Apenas tres lustros después de que los Peregrinos desembarcaran del Mayflower en las costas de Massachusetts, Harvard fue creada en ese estado en 1636. Dos años más tarde se inauguró la impresión de libros en las Américas, y el primero fue el Bay Psalm Book que contenía un alfabeto hebreo y palabras impresas en el hebreo original. Como en el resto de las primeras universidades norteamericanas, el hebreo era obligatorio para todos los estudiantes. Unos años más tarde, en 1642, Harvard sugirió como tesis de graduación el tema Hebrea est Linguarum Mater, al efecto de demostrar etimológicamente que el origen de las lenguas europeas es hebraico. La fidelidad a nuestro idioma persistió; se enseñaba una vez por semana durante tres años a todos los estudiantes, y un siglo después Harvard publicó su propia gramática hebrea, obra de Judah Monis. El discurso de apertura del programa de estudios era pronunciado en hebreo, todos los años, hasta nada menos que 1817 (cuando a Eliezer Ben Yehuda le faltaban cuarenta años para nacer).

Y sin embargo

Cuando hace ochenta años se remedaron en los EE.UU. las restricciones que el zar había impuesto al acceso de judíos a los altos estudios en Rusia, fue nada menos que Harvard la que tomó la delantera. La reglamentación del Numerus Clausus («números cerrados» para estudiantes judíos) se fijó en julio de 1887 cuando el ministerio de Educación ruso estipuló topes para los establecimientos secundarios y terciarios: 10% de judíos en las ciudades de la Zona de Residencia (donde la residencia de los judíos estaba permitida), 5% afuera de ella, y 3% en Moscú y Petersburgo. Estos topes incluían con frecuencia aun a judíos que se habían convertido al cristianismo.
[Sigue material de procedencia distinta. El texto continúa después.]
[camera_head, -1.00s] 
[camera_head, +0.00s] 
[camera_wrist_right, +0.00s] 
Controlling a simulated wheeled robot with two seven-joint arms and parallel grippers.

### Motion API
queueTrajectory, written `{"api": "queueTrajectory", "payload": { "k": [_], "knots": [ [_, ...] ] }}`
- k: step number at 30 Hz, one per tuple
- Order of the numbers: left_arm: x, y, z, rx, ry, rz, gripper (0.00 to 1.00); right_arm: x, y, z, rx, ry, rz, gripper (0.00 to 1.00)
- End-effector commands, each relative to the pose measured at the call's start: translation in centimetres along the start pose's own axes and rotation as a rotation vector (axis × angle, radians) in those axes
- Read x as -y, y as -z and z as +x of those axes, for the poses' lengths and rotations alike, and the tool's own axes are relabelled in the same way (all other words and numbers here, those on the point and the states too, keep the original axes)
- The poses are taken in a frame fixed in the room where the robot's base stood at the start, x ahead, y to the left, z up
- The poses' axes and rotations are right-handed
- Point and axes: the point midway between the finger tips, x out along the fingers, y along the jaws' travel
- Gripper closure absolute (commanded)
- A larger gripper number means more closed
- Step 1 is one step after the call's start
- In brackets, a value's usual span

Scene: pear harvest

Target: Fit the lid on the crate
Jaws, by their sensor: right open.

Los cientos de miles de judíos que migraban desde la Rusia de los pogroms a la tierra dorada en América, traían consigo un notable ímpetu y gran motivación para estudiar. Estudiantes no-judíos que temían la competencia creciente fueron los primeros en solicitar restricciones étnicas. En una universidad pública como el City College de New York, la agrupación estudiantil canceló en 1913 una campaña de inscripción porque «demasiados» judíos participaban en ella. En 1929 la Universidad de Columbia halló que la inscripción de judíos alcanzaba el 40%, por lo que se propuso una política de reducción al 22% en el lapso de dos años. En 1930, Rutgers College limitaba la admisión a treinta y tres judíos «para balancear la proporción».
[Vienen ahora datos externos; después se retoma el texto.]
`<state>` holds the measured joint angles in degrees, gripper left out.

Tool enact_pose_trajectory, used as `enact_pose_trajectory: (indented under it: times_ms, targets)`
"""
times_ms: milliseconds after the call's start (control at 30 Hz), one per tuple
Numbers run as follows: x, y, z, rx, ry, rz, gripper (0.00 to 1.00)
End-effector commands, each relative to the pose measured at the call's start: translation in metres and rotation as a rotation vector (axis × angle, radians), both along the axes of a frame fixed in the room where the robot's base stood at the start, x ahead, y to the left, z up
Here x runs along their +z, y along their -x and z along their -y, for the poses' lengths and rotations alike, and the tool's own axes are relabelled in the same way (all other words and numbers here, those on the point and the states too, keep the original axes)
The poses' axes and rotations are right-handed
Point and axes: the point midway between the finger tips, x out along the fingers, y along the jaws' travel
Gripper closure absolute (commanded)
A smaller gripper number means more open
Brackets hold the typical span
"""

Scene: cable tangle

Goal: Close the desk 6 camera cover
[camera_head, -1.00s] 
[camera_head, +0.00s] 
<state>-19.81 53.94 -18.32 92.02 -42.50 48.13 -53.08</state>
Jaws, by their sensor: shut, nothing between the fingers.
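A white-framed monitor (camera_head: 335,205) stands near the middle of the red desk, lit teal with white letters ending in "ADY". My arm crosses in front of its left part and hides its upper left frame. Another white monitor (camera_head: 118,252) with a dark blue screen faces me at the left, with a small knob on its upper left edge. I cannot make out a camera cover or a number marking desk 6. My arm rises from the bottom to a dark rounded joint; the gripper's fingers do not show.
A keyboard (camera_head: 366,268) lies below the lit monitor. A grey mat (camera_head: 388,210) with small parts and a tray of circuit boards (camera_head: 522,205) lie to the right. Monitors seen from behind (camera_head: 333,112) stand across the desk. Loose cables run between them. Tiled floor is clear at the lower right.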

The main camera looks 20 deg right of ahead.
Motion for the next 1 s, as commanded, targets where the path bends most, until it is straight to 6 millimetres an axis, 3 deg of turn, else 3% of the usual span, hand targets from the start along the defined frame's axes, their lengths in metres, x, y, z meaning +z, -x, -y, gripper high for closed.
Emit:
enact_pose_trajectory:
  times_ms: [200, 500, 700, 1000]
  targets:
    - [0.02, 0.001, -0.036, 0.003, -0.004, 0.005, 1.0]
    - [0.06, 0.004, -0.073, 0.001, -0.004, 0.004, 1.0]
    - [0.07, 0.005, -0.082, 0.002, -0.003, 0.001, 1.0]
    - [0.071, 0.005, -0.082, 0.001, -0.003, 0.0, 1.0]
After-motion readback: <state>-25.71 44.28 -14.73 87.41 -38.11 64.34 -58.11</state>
En Harvard se trató de una política oficial y abierta, defendida por sus autoridades. En junio de 1922 el presidente de la universidad, Abbott Lawrence Lowell, abrió el debate sobre el tema porque «no se podía cerrar los ojos al problema». Los estudiantes se sumaron a la intención con el razonamiento de que «los judíos no se mezclan y arruinan la unidad de la universidad». Lowell pidió reconsiderar «la proporción de judíos en la universidad», que había subido año a año hasta llegar al 20%. Harvard se proponía reducirla a la mitad.

Los argumentos discriminatorios que se esgrimieron en Rusia y en los EE.UU. eran bien distintos. En la tierra del zar, el máximo vocero de la «rusificación» fue el conde Constantino Pobedonostev, quien ejercía responsabilidades de ministro de religión. De él se cuenta que vaticinó el lúgubre destino de los judíos de Rusia: «Un tercio morirá, un tercio emigrará y un tercio se asimilará». Pobedonostev opinaba que los judíos tenían más talento que los rusos, y por ello propugnaba el numerus clausus para que los judíos no terminaran dominándolo todo.

Lowell sostenía que la mayoritaria presencia de judíos creaba judeofobia. El 7 de junio de 1922, el jurista Alfred Benesch (un graduado de Harvard, y uno de sus benefactores) y a la sazón abogado de la B’nai B’rith, protestó a Lowell y le sugirió irónicamente que lo mejor hubiera sido prohibir del todo la entrada de judíos, a fin de resolver de raíz el problema del antisemitismo.

Lowell no cedió. Durante la gestión de Lowell se dispuso limitar a los judíos bajo la forma de reducir el ingreso de los estudiantes «urbanos» y ampliando el de las aldeas. El resultado no se hizo esperar: el número de estudiantes en general se duplicó en Harvard, y en 1931 los estudiantes judíos habían descendido al 10%. Eventualmente, Lowell fue reemplazado en la presidencia por James Bryant, quien eliminó el numerus clausus. Por 1940 los judíos habían vuelto a constituir el 25% del estudiantado.

Pero la práctica continuó en muchas universidades hasta después de la Segunda Guerra. El presidente de la de Dartmouth (otra de la Liga Ivy), E.M. Hopkins, se justificaba con que «Dartmouth es una universidad cristiana fundada para la cristianización de sus estudiantes».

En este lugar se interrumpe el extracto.